Stated task >>
Write out each line word for word. Drop pictures.

Collected data >>
** BEGIN **

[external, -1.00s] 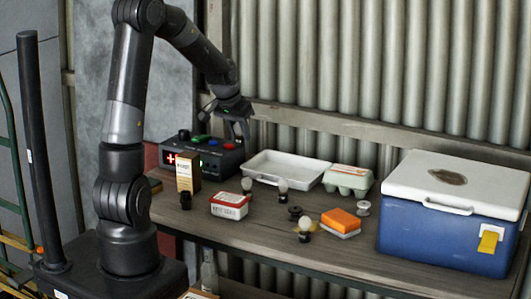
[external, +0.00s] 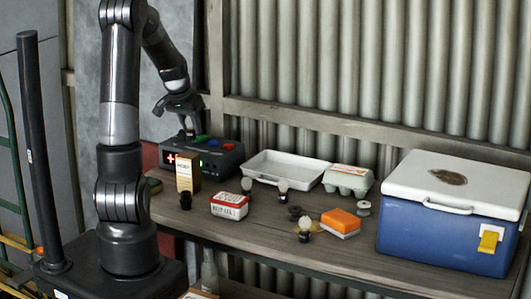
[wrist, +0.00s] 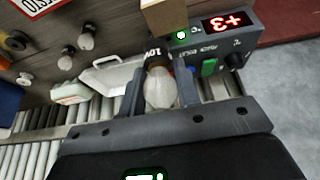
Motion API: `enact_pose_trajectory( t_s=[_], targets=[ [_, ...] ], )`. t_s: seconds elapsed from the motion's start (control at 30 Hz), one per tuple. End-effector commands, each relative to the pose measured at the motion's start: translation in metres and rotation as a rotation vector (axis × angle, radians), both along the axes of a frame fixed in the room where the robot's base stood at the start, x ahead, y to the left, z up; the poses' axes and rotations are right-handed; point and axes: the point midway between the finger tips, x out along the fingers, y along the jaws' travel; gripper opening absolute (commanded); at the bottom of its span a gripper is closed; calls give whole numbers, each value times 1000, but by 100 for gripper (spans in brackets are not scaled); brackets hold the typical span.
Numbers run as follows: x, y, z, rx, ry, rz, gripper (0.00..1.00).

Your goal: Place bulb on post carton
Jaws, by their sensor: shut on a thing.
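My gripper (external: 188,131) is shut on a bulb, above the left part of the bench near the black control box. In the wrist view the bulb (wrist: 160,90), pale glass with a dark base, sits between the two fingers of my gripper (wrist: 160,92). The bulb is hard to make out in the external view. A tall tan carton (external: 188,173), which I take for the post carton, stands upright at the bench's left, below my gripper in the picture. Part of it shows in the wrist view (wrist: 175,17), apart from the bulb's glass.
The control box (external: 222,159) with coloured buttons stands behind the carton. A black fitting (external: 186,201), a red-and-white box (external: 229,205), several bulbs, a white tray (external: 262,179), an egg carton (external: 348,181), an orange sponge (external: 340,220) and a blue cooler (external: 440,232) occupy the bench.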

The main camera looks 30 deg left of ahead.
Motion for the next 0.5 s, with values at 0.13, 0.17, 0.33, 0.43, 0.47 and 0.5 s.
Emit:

** END **

Solved problem >>
[external, -1.00s] 
[external, +0.00s] 
[wrist, +0.00s] 
Motion API: `enact_pose_trajectory( t_s=[_], targets=[ [_, ...] ], )`. t_s: seconds elapsed from the motion's start (control at 30 Hz), one per tuple. End-effector commands, each relative to the pose measured at the motion's start: translation in metres and rotation as a rotation vector (axis × angle, radians), both along the axes of a frame fixed in the room where the robot's base stood at the start, x ahead, y to the left, z up; the poses' axes and rotations are right-handed; point and axes: the point midway between the finger tips, x out along the fingers, y along the jaws' travel; gripper opening absolute (commanded); at the bottom of its span a gripper is closed; calls give whole numbers, each value times 1000, but by 100 for gripper (spans in brackets are not scaled); brackets hold the typical span.
Numbers run as follows: x, y, z, rx, ry, rz, gripper (0.00..1.00).

Your goal: Place bulb on post carton
Jaws, by their sensor: shut on a thing.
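My gripper (external: 188,131) is shut on a bulb, above the left part of the bench near the black control box. In the wrist view the bulb (wrist: 160,90), pale glass with a dark base, sits between the two fingers of my gripper (wrist: 160,92). The bulb is hard to make out in the external view. A tall tan carton (external: 188,173), which I take for the post carton, stands upright at the bench's left, below my gripper in the picture. Part of it shows in the wrist view (wrist: 175,17), apart from the bulb's glass.
The control box (external: 222,159) with coloured buttons stands behind the carton. A black fitting (external: 186,201), a red-and-white box (external: 229,205), several bulbs, a white tray (external: 262,179), an egg carton (external: 348,181), an orange sponge (external: 340,220) and a blue cooler (external: 440,232) occupy the bench.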

The main camera looks 30 deg left of ahead.
Motion for the next 0.5 s, with values at 0.13, 0.17, 0.33, 0.43, 0.47 and 0.5 s.
Emit:

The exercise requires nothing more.